Ce qui prête à sourire, c’est que, même du côté patronal, on juge le décret bancal. Mais pas forcément pour les mêmes raisons. « Nous, on ne veut pas avoir une situation d’exposition au risque juridique plus élevée qu’avant », souffle Eric Chevée, vice-président de la Confédération des petites et moyennes entreprises (CPME). « Comment on s’assure que le salarié a bien été informé ? Nous, on a l’habitude des prud’hommes et on sait que si la loi est mal ficelée, on peut avoir des gros contentieux », poursuit-il avant de conclure, avec un brin d’ironie : « Même si ce n’est pas forcément dans l’ADN de ce gouvernement, parfois, il faut laisser faire les partenaires sociaux ».
Un ministère tétanisé
Côté syndical comme patronal, on ne défend d’ailleurs pas particulièrement cette disposition. Chez les représentants des salariés, on la qualifie de « purement idéologique » et de « gage aux Républicains pour que la loi soit votée ». « Cette idée de présomption de démission n’est pas très partagée dans le camp patronal non plus. Jusqu’à présent, on gérait ça dans un flou juridique assez sécurisé pour l’employeur », note, de son côté, Eric Chevée.

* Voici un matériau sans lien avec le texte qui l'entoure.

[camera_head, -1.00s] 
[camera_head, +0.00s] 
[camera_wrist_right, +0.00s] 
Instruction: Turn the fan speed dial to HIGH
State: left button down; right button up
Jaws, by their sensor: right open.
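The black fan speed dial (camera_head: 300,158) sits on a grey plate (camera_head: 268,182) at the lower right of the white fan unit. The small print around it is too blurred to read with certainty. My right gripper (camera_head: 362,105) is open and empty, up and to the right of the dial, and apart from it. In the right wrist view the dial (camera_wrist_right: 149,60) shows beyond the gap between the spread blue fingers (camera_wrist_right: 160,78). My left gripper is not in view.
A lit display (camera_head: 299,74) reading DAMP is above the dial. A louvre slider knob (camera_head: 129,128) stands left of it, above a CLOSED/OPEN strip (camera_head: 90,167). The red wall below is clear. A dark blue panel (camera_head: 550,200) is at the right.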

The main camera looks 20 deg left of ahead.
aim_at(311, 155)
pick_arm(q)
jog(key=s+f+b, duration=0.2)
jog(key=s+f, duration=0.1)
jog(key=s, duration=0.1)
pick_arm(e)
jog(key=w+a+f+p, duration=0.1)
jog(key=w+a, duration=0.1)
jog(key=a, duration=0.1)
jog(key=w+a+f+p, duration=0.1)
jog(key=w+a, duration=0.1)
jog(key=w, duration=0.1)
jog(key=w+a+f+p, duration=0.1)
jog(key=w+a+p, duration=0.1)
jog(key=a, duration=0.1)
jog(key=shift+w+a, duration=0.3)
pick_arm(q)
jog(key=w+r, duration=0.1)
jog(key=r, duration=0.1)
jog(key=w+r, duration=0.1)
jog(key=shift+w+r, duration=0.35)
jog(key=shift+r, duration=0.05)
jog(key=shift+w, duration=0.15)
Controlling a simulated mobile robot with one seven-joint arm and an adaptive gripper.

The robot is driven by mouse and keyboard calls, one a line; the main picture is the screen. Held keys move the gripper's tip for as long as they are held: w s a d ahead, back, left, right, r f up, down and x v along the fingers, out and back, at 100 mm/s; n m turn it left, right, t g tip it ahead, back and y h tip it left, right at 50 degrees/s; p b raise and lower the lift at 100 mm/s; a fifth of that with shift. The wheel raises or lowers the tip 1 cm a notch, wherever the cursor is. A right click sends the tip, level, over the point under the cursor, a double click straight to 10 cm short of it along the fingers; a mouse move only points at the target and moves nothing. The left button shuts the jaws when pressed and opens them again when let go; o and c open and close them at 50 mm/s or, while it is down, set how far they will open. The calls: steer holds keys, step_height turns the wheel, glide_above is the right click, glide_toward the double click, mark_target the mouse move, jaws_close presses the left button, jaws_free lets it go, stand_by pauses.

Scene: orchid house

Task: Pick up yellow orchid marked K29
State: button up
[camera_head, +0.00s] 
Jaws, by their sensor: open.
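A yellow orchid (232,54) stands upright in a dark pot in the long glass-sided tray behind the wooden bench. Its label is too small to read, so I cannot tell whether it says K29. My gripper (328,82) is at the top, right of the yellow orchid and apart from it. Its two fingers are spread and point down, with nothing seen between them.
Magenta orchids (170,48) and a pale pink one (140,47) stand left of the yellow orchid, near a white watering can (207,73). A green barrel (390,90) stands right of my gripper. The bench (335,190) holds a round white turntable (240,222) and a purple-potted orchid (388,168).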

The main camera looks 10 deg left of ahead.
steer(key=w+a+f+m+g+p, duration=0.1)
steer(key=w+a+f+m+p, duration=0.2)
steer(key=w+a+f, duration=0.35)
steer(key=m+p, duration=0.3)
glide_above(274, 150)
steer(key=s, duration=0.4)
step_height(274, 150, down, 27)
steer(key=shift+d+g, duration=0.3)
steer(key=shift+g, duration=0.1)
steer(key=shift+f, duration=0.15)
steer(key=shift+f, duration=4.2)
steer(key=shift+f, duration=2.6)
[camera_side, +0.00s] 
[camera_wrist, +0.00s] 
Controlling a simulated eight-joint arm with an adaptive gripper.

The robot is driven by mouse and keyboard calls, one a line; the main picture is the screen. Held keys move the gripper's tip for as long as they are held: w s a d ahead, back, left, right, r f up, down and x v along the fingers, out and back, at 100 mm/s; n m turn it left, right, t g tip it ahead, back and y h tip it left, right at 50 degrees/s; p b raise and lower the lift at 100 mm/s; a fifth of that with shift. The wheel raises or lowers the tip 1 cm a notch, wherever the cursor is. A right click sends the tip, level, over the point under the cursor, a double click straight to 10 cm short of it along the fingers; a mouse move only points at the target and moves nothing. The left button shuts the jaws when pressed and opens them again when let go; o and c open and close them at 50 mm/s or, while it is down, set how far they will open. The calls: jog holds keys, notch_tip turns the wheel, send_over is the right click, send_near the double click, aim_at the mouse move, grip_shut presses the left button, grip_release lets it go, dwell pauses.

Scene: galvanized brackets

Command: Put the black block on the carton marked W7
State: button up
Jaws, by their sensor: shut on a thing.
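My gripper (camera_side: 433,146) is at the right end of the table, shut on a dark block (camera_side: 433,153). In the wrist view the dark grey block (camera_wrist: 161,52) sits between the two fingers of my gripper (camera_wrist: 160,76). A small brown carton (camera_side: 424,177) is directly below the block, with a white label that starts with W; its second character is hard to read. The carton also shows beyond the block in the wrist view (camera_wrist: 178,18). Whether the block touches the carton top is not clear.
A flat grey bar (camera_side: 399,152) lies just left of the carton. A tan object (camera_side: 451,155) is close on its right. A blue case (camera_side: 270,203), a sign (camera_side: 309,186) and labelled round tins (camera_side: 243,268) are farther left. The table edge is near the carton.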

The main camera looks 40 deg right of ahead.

Les deux camps soulignent que, jusqu’ici, l’abandon de poste permettait de gérer « à l’amiable » bon nombre de départs. Pour l’employeur, ce dispositif permettait de s’éviter une rupture conventionnelle jugée coûteuse. Pour les salariés, il garantissait d’avoir droit au chômage, le temps de retrouver un emploi.
Avec la mobilisation, tous les sujets irritants et potentiellement inflammables sont mis en pause.
Près d’un mois après cette réunion houleuse, où le ministère assurait alors travailler sur une nouvelle version du texte de décret, les organisations syndicales indiquent n’avoir reçu aucune nouvelle proposition. « On a l’impression qu’avec la mobilisation, tous les sujets irritants et potentiellement inflammables sont mis en pause », confie Denis Gravouil.
Plusieurs interlocuteurs confient, sous couvert d’anonymat, qu’ils ont l’impression que le ministère du Travail est « totalement tétanisé ». Si on ne l’assume pas publiquement au gouvernement, les faits semblent clairement le dire. Nous sommes bien dans une crise sociale d’ampleur.